DeCoudreaux reflects on growing up in a family of strong women, who imparted many lessons upon her that guided her through life. When she was subject to pranks from older cousins, her grandmother told her: You are strong and smart and as good as the rest of them.
It was this mantra that carried her through much of her professional career. DeCoudreaux recalled thinking of those words when she would get discouraged—first as she worked to get ahead in a law firm with few women, and later throughout her professional career.
“I used to think these circumstances were reserved for women and minority group members of my generation, but while we have made real progress, I suspect many of you in this audience can relate to them. I say to you what my grandmother said to me. ‘You’re strong; you’re smart; you’re as good as everyone else – perhaps better, and you can accomplish anything you set your mind to.’”
DeCoudreaux remembered speaking candidly with leaders in various companies and with company stakeholders throughout her career, particularly when it came to valuing diversity and the value of women in leadership roles in the workplace.
“It’s my experience that leaders, particularly leaders with positional power, are not always spoken to so directly. It’s also been my experience that this kind of candor is exactly what they need to seek in order to be good leaders.”
“Throughout my career, I often found myself in a position of speaking truth to power, and as often as I could, I tried to seek the truth from those who worked for me and with me. I know this isn’t always easy,” she explained.
“It can be intimidating to be straight with the leader of your organization, especially when you’re just starting out or new in a role. After all, your work and just about everything about you is being evaluated, and the leaders to whom you’re speaking are usually in a position of deciding your role, your salary and, quite frankly, whether you go or stay.
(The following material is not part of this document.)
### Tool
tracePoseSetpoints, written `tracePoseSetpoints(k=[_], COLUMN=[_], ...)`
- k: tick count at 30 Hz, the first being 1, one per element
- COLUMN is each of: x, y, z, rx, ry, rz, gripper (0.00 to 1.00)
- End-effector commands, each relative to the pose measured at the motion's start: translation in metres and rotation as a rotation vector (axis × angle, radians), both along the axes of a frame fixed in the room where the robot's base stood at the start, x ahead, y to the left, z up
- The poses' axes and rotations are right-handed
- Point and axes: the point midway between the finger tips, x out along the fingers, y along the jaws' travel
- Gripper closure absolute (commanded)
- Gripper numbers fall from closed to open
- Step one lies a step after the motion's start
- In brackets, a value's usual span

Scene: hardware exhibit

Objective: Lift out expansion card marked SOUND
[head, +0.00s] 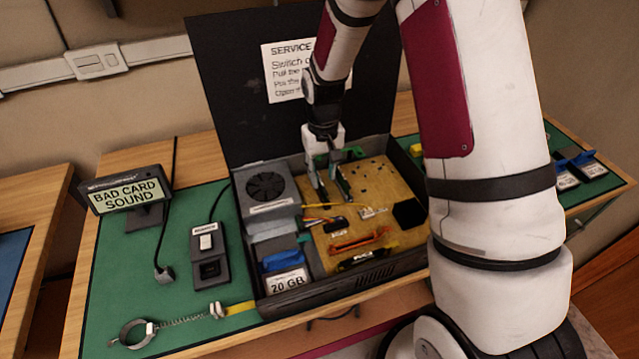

The best leaders I worked with appreciated my input, respected my candor and, when the stars lined up, took it seriously.”
As a final thought, DeCoudreaux left Hazelett attendees with this message – a message to remember as we embark on a new year with new promise.
“We have to step up and lead, do the right thing, speak truth to power and lift people up. Leadership begins with every single one of us, each in our own way. We can make a difference, and there’s not a moment to lose.”